Yucun’s transformation impressed the visiting diplomats. This is a change from a purely quantitative economic growth to a development of quality of life, said Ambassador of Luxembourg to China Marc Hübsch.

Natural resources are the most valuable assets, Hübsch told the Global Times, praising the strategy that Chinese villages like Yucun adopted in pursuing development through taking advantage of their natural beauties. He added that they are going in “a right way”, which is “truly impressive.”

Combining economic growth with environment protection is an essential part of the green and sustainable development that the CPC has been emphasizing in recent years.

In 2005, Xi Jinping, then Party secretary of CPC Zhejiang Provincial Committee, proposed that “clear waters and lush mountains are invaluable assets,” during an inspection trip to Yucun.

The concept later became a guidance for Yucun and for tens of thousands of villages across China to work towards high-quality growth through the development of eco-friendly industries.

At Yucun, local Party officials started to encourage villagers, who lost their jobs overnight after the shutdown of the local mines, to build hotels and entertainment facilities to attract potential visitors and make a living.

“It was extremely difficult to mobilize villages at the beginning,” Yu Xiaoping, deputy Party chief of Yucun, told the Global Times.

“They were quite hesitant and afraid to work in tourism and be unable to make some money. Ecotourism was such a brand-new concept in those years that there was almost no precedent.”

Pan, formerly employed by a local mine as a driver, was one of the first villagers who were persuaded to set up a guesthouse in 2004.

With the gradual improvement of the local environment, the number of Pan’s customers has kept increasing these years, from zero to more than 200 a day.

“I have very good business now,” he told the Global Times. Xi served as the Party chief of Zhejiang between 2002 and 2007.

In 2003, he initiated the Double-Eight Strategy for Zhejiang’s development, which identified eight strengths of the province in terms of economic structure, including geological position, industries, coordinated development of urban and rural areas, ecology, mountain and ocean resources, environment and culture.

The strategy also defined the eight measures Zhejiang is adopting to take further advantage of these strengths.

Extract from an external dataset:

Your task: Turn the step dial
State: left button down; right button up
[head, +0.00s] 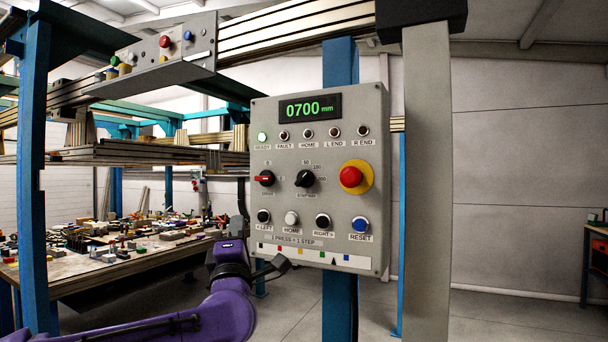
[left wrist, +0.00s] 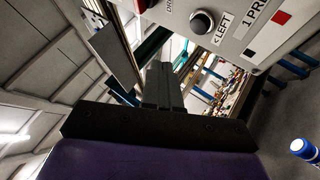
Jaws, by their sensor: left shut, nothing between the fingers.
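The step dial (head: 305,178) is a black knob in the middle of the grey control panel (head: 262,120), with numbers around its top and right side; I cannot tell clearly which number it points to. The panel's display (head: 310,107) reads 0700 mm in green. My left gripper (head: 279,263), on the purple arm, is below and left of the dial, by the panel's lower left edge, apart from the dial. In the left wrist view its dark fingers (left wrist: 160,82) are together and empty, with the left button (left wrist: 202,21) above right of them. My right gripper is not in view.
A red selector (head: 265,178) sits left of the dial, and a red emergency button (head: 351,177) on yellow is to the right. A row of buttons includes the blue reset button (head: 361,224). A cluttered table (head: 75,283) stands behind at left. A grey post (head: 428,180) rises right of the panel.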

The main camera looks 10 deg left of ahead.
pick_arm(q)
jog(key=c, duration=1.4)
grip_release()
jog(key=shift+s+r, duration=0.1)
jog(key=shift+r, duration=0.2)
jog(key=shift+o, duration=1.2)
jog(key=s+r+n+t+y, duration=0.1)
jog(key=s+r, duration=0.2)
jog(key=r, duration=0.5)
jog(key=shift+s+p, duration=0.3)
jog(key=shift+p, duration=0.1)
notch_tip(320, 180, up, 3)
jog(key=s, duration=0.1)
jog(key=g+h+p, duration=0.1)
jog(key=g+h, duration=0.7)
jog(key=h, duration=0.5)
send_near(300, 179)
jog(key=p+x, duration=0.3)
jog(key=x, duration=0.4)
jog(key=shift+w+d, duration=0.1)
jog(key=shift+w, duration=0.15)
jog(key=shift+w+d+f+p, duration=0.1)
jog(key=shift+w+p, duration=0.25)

The strategy focuses on an ecological construction, to “build a green Zhejiang.” “Xi once said, ‘a government that does not pay attention to ecology is not a clear-minded government,’” recalled Lü Zushan, former deputy Party chief of Zhejiang, according to an article by the Study Times published in March 2021.

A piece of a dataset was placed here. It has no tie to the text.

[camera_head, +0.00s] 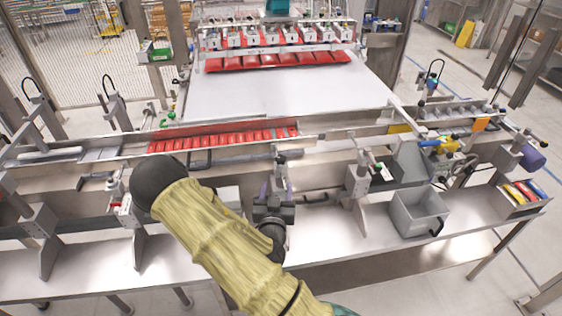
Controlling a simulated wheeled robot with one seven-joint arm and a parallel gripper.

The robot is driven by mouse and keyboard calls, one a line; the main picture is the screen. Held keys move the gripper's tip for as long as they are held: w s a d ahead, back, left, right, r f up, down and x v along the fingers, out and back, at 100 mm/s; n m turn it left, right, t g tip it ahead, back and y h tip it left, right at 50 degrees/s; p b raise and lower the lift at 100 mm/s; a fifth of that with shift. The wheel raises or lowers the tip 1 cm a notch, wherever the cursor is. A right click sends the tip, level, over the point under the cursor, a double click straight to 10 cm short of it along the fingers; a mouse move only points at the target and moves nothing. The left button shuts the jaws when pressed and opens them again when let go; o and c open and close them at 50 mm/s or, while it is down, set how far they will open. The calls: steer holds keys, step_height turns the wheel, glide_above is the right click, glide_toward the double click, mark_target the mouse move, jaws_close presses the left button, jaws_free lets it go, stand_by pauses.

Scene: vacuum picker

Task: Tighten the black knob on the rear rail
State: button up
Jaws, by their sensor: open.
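My gripper (277,187) is open, with its fingers pointing away from me toward the rails. It is low in the middle of the view. A small dark knob (281,159) sits on a clamp just beyond the fingertips. I cannot tell whether the fingers touch it or whether it is the task's knob. The metal rail (340,143) behind it runs across the machine. Another clamp post with a dark knob (378,167) stands to the right. My yellow-sleeved arm hides part of the near bench.
Red pouches (225,139) lie in the channel at left. The picker head (277,40) hangs over the white belt (280,98) with more red pouches. A grey bin (436,206) stands on the bench at right. Clamp posts (357,184) stand along the front.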

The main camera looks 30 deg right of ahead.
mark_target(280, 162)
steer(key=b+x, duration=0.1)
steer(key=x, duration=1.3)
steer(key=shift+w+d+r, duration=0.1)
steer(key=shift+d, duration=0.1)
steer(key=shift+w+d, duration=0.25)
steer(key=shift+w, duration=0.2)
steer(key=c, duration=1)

Lü said that during Xi’s term in Zhejiang, the local government conducted investigations on 573 enterprises engaged in heavy polluting industries, including chemical industry, leather and smelting, and spent five years in solving environmental problems among more than 10,000 villages across the province, such as garbage disposal and sewage management.
The green transformation of Zhejiang villages attracted worldwide attention.

In September 2018, Zhejiang’s Green Rural Revival Program was recognized with the Champions of the Earth award, the UN’s highest environmental honor.

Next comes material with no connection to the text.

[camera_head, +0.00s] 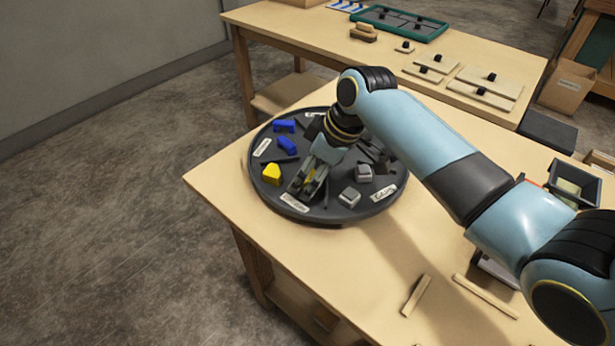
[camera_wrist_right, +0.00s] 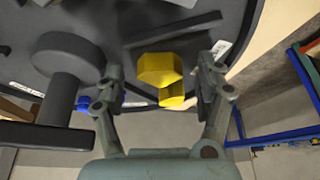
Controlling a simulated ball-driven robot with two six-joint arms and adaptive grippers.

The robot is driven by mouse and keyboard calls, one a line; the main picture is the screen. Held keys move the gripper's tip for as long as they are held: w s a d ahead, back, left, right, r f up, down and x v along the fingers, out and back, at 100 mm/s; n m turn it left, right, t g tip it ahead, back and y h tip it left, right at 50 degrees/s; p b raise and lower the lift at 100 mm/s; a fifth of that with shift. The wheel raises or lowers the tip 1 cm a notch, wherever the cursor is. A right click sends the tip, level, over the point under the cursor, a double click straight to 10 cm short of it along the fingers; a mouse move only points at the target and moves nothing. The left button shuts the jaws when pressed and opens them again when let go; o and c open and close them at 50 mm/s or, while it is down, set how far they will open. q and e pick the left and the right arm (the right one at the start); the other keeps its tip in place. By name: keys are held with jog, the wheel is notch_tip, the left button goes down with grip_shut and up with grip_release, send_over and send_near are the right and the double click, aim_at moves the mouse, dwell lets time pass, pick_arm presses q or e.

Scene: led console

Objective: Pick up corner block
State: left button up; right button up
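Yellow blocks (camera_head: 271,174) lie on the round dark tray (camera_head: 262,196), near its left front; which piece is the corner block I cannot tell for certain. In the right wrist view a yellow block (camera_wrist_right: 160,67) shows between the fingers, with a second yellow part (camera_wrist_right: 172,95) against it. My right gripper (camera_head: 308,186) is over the tray, just right of the yellow blocks in the head view. It also shows in the wrist view (camera_wrist_right: 162,72), with its fingers apart and gaps on both sides of the yellow block. My left gripper is not in view.
Blue blocks (camera_head: 287,145) are at the tray's back left and grey blocks (camera_head: 350,196) at its right. Dark dividers and a round dark post (camera_wrist_right: 68,65) rise from the tray. Wooden strips (camera_head: 416,295) lie on the table (camera_head: 340,270); its front left is clear.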

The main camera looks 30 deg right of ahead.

“This exceptionally successful eco-restoration program shows the transformative power of economic and environmental development together,” according to the UN.

On April 15, like many other tourists visiting Yucun, the diplomats walked around the village, enjoyed the scenery and bought handicrafts and farm products.

“I’m very impressed with the beauty of this village and with what they’ve done to take advantage of the beauty,” said Malaysian Ambassador to China Raja Nushirwan Zainal Abidin.

“Thanks to the vision of President Xi Jinping, when he was the Party secretary of Zhejiang, he mentioned that it was important for both economic growth as well as the ecology,” Abidin told the Global Times, saying that he’d been to some other Chinese villages that also work to achieve economic growth through green industries.

“I think that the vision of taking economic advantage out of a beautiful environment and ecology has taken root in all parts of China,” he added.

Party at grassroots This year marks the 100th anniversary of the founding of the CPC.

Invited by the International Department of the CPC Central Committee, some 40 foreign diplomats, including several ambassadors to China, visited Zhejiang last week.

During the visit they learned how Zhejiang, one of China’s most developed provinces, works to achieve economic growth and make life better for people under the guidance of President Xi and the Party.

The frontline grassroots Party organizations and officials play a critical role in the development of villages in Zhejiang.

Local residents told the Global Times that they regard the Party branches at their villages, the most basic level of CPC organizations in the Chinese countryside, as the backbone of village development.